Leaked Audio: Lt. Gov. Mark Robinson Told Group He Wants to Defund Public Education

SourceNews & Observer

North Carolina may be in the bottom five in the nation when it comes to education funding, but it sounds like Lt. Gov. Mark Robinson won’t be content until we are dead last in all the rankings.

According to audio obtained by The News & Observer from a speech Robinson made in December 2023 at the East Wake Republican Club, he believes that our schools are receiving too much funding. That’s right, the Republican nominee for governor thinks that our schools, which don’t have enough money to offer competitive salaries and can’t even afford to provide teachers with the materials needed to do their jobs, are receiving too much money.

Robinson told the club that “it has already been proven that school systems get better results on less money,” and that “cutting the fat” out of the education budget would be “essential.”

It should be very concerning to voters that Robinson, who serves on the State Board of Education, can see that North Carolina spends $5,000 less per student than the national average (48th in the nation), spends less of its Gross State Product on public education than every other state (dead last in the country) and ranks 46th in beginning teacher pay, and still thinks there’s no reason to increase the public education budget.

“Our education budget is fine right where it is,” Robinson said. “We don’t need more dollars, we need to redirect dollars. We need to redirect dollars from bureaucracy.”
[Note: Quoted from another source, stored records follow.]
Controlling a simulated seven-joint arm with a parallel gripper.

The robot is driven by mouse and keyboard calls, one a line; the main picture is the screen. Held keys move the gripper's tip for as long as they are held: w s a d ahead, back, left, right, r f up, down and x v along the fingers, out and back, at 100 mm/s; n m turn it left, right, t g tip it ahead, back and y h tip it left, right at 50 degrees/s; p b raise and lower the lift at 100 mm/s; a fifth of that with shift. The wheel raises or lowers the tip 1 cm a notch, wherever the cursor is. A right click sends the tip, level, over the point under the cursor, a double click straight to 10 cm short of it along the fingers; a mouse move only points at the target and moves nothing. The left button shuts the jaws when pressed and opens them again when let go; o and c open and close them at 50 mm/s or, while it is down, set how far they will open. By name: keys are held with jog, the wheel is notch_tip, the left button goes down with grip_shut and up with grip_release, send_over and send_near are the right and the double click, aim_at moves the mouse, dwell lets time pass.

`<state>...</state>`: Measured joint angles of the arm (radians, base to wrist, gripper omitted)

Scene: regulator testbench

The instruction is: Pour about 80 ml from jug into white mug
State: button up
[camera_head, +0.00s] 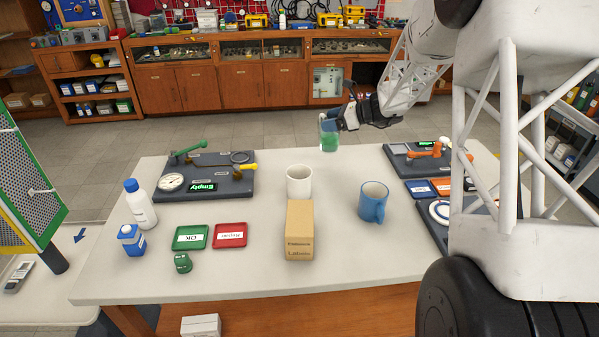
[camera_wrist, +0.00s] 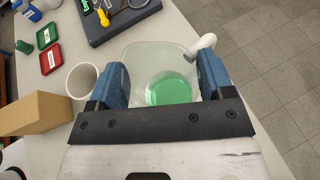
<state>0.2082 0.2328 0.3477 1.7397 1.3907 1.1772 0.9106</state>
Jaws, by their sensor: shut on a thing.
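The jug (camera_head: 329,142) is clear with green liquid low inside and a pale handle. It also shows in the wrist view (camera_wrist: 168,90). My gripper (camera_head: 340,118) is shut on the jug, with one blue finger on each side of it in the wrist view (camera_wrist: 164,78). The jug looks about upright, at the far edge of the table; its height above the top is hard to tell. The white mug (camera_head: 299,187) stands upright on the table, nearer and left of the jug. It also shows in the wrist view (camera_wrist: 74,84), apart from the jug. Its bottom inside is not clear.
A cardboard box (camera_head: 299,232) stands just in front of the white mug. A blue mug (camera_head: 372,207) stands to its right. A gauge board (camera_head: 207,181) lies to the left, with green (camera_head: 191,237) and red (camera_head: 230,235) trays. A white bottle (camera_head: 140,205) stands far left.

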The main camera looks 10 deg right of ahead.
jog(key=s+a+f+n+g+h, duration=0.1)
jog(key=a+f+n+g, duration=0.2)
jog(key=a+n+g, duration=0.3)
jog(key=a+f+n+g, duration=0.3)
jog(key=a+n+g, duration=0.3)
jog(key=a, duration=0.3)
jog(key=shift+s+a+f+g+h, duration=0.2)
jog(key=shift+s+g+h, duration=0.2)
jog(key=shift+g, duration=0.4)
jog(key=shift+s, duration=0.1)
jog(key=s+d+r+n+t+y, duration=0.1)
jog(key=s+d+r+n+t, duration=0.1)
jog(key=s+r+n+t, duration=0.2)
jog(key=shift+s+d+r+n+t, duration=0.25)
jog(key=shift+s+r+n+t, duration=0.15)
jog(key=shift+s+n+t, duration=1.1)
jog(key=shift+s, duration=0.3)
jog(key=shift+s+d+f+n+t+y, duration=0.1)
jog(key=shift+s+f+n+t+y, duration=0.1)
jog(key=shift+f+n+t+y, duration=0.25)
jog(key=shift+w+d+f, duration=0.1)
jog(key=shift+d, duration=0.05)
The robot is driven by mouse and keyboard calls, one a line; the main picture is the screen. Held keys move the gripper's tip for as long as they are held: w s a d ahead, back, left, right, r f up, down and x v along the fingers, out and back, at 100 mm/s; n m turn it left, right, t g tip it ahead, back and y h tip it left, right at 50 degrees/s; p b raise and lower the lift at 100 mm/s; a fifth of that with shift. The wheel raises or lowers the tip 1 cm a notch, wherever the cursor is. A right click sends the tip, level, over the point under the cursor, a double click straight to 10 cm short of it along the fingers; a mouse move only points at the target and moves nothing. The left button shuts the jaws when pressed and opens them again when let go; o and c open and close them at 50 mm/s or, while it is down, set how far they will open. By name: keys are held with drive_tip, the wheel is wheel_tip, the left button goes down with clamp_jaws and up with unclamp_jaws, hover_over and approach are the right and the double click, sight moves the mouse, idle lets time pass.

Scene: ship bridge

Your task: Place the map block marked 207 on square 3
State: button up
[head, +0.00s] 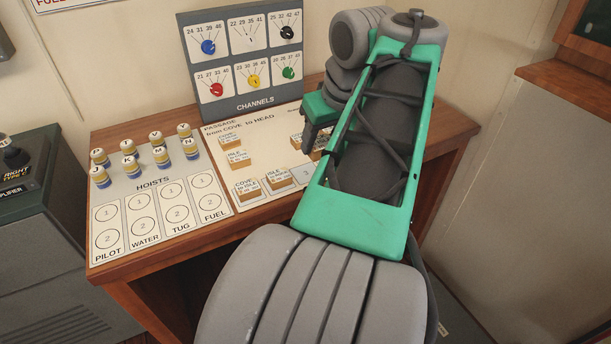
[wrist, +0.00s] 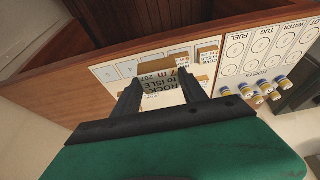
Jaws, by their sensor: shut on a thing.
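My gripper (wrist: 160,92) is shut on a wooden map block (wrist: 158,78) whose white top reads ROCK to ISLE and 207. The block lies between the two dark fingers, above the passage board. In the head view my gripper (head: 309,132) is over the right part of the board (head: 222,130), partly covered by my arm. Square 3 (head: 307,171) shows there as a bare white square in the front row, just right of two blocks. The held block cannot be made out clearly in the head view.
Other blocks (head: 238,159) lie behind. The hoists board (head: 150,185) with several striped pegs is at left. The channels panel (head: 247,78) stands at the back.

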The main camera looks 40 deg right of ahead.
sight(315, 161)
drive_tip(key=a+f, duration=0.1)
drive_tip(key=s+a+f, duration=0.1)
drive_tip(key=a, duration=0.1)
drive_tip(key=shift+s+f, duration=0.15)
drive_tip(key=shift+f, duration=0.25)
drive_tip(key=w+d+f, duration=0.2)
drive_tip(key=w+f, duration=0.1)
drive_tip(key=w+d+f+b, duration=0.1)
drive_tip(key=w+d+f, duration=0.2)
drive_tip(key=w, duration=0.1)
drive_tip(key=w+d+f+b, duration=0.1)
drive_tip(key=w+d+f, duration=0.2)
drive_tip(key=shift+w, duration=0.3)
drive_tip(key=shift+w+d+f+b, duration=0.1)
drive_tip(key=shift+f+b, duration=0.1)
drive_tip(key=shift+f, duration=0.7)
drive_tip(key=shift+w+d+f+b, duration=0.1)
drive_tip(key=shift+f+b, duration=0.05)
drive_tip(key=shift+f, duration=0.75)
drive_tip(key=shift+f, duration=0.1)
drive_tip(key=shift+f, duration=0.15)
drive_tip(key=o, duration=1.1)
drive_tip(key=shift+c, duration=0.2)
As with most of Robinson’s policies, it doesn’t seem that he has any kind of a plan to cut education funding, nor does he know what “fat” needs to be cut.

When reached by The N&O to clarify his comments, Robinson’s spokesperson told the newspaper that education spending “already takes up a huge portion of the state budget” and that “The problem isn’t the money, it is the bloated bureaucracy.”

The spokesperson then went on to say that Robinson believes parents should get to have “a stronger voice in their kids’ education.” He also said, “As governor, he will work to make sure more taxpayer dollars actually fund students, teachers and schools, not bloated bureaucracy. This includes expanding opportunity scholarships.”

Opportunity scholarships are what Republicans call private school vouchers and, thanks to a Republican-passed law that required a legislative override of Gov. Roy Cooper’s veto, wealthy families are now being allowed to use vouchers to send their children to private schools. Our tax dollars are now going toward covering the cost of wealthy kids to go to private, mostly Christian schools that get to operate without the regulations required of public schools. 

The legislature plans to spend more than $4 billion over the next decade in taxpayer funding on unregulated private school vouchers. What’s more, just in the first year, private school vouchers could siphon more than $200 million in state funding from public schools, resulting in some school districts losing up to 8 percent of their operating revenue to private schools, according to the governor’s office.

Before the Super Tuesday primary, Robinson filled out a questionnaire for The N&O. One of the questions they asked was “In what areas, if any, do you believe state government is wasting taxpayer money?

Robinson’s answer included that favorite campaign buzzword – bureaucracy – but once again didn’t define what he meant.

“We need to tackle the bureaucracy that’s holding our education system back. Education funding should focus on students, not bureaucracies and politics,” Robinson said.